一部具体的な人物を想起させるような発言もありますが、それは思い違いです。
実際の人物・団体とは一切関係ありません。
(上代的説明)
国境……それは異界との接点であるのですから、そこを抜けた先は、つまり非日常的な世界となっているわけです。
男は日常的な世界からトンネルを抜けることによって異界へ到達することができた。
その先ではこちらの世界の論理は通用しません。そこにあるのはいわゆるカミの世界であって、
人々はカミの存在を恐れ、敬っているわけです。
駅長もカミです。
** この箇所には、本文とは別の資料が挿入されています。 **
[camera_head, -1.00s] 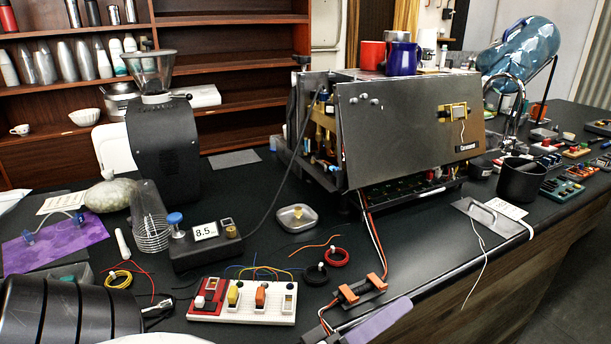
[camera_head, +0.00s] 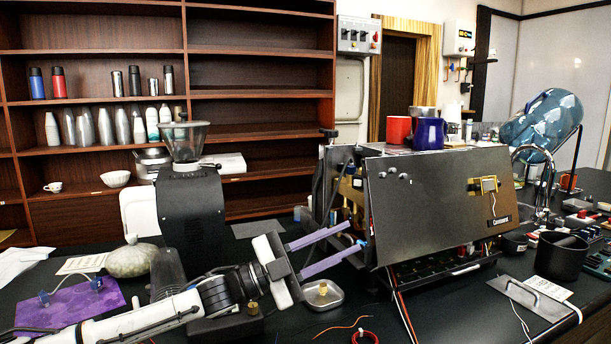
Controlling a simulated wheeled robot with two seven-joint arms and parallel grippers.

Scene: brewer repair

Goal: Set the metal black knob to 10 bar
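My left gripper (camera_head: 355,235) reaches in from the left with two long purple fingers. The fingers are spread apart, and their tips are at the open left side of the metal brewer (camera_head: 425,200). Nothing is clearly seen held between them. Brass fittings and wiring (camera_head: 350,192) show inside the open side. I cannot pick out a metal black knob with certainty; the shadowed interior by the fingertips is too small and dark to read. The box with the 8.5 display is hidden behind my left arm, apart from a brass knob (camera_head: 254,308). My right gripper is not in view.
A metal dish (camera_head: 322,294) lies under the fingers. A black grinder (camera_head: 192,215) stands behind my arm. Red (camera_head: 398,130) and blue (camera_head: 430,133) mugs stand on the brewer. A black pot (camera_head: 562,257) and a metal plate (camera_head: 530,296) are at right.

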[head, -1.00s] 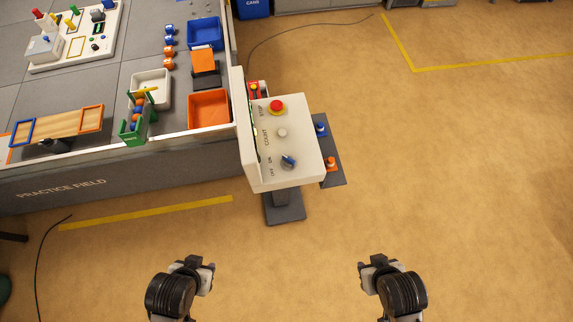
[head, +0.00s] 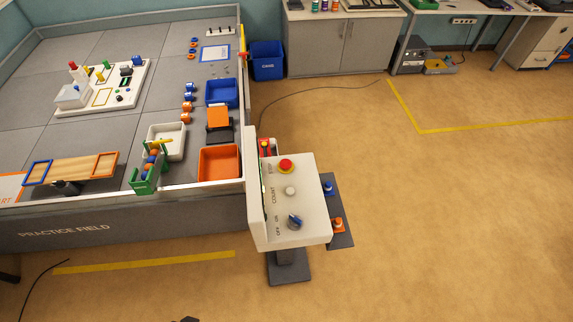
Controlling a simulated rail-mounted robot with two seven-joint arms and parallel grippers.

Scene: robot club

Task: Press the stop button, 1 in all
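The stop button (head: 286,166) is a red mushroom cap on a yellow ring, near the far end of the white control box (head: 304,213). A pale count button (head: 290,191) and a blue off/on knob (head: 294,221) sit in line nearer to me on the same top face. The box stands on a dark post and foot. Neither gripper shows clearly in the head view; only a small dark tip shows at the bottom edge, and I cannot tell what part it is. Nothing touches the stop button.
The practice field (head: 120,211) with its raised wall adjoins the box on the left. A dark side plate (head: 340,242) with blue and orange pieces juts out on the right. Floor at the right and in front is clear. A cabinet (head: 341,44) stands at the back.

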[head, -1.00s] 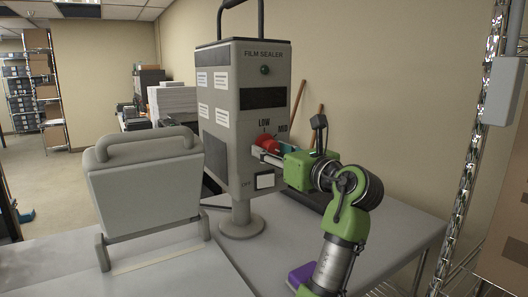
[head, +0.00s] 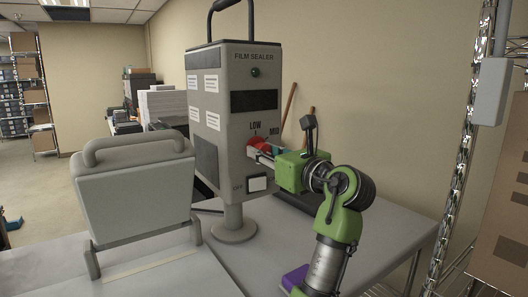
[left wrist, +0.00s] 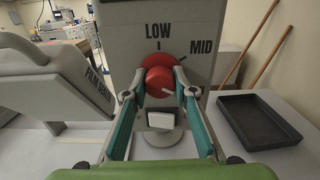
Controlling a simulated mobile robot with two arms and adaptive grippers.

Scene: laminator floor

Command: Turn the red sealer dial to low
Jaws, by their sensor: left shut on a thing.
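The grey film sealer (head: 222,130) stands on the table with a red dial (head: 257,142) on its front. In the left wrist view the red dial (left wrist: 160,78) is below LOW (left wrist: 158,30), with MID at upper right. Another label at the right is partly hidden by a finger. A short white line on the knob's face points to the lower right. My left gripper (head: 262,151) is shut on the dial, with one finger on each side of the knob in the left wrist view (left wrist: 161,88). My right gripper is out of view.
A grey upright panel with a handle (head: 125,195) stands left of the sealer. A white OFF switch (head: 257,184) sits below the dial. A black tray (left wrist: 258,120) lies on the table at right. A metal rack post (head: 470,150) rises at far right.
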駒子もカミの一種であり、これは白鳥処女譚の一つとなっています。
ところで、君、「雪」の語源って何?それにしても変わったTシャツ着てるねぇ。
(中古的説明)
「国境の長いトンネルを抜けると雪国であった」……当時の姫君たちはこのような絵巻物を見ながら、
傍らにいる女房の語りを聞いて物語世界を理解していました。
物語世界に語り手の感想がふっと現れることがあり、それを草子地と言います。
冒頭の一説も語り手の視点であって、
これは色好みとして以後物語世界に君臨する島村を、読者の非難から守る作者なりの言い訳でもありました。
一見矛盾する内容であるこれらの表現も矛盾として理解していく姿勢が肝要なのです。
それにしても『雪国』には私たちを、何か縹渺とした、はるかな思いに誘うようなものがありますね。
それはロマネスク的世界にも通ずるものだと言えるでしょう。
現にバルトもトーマス・マンもそう言っているのですから。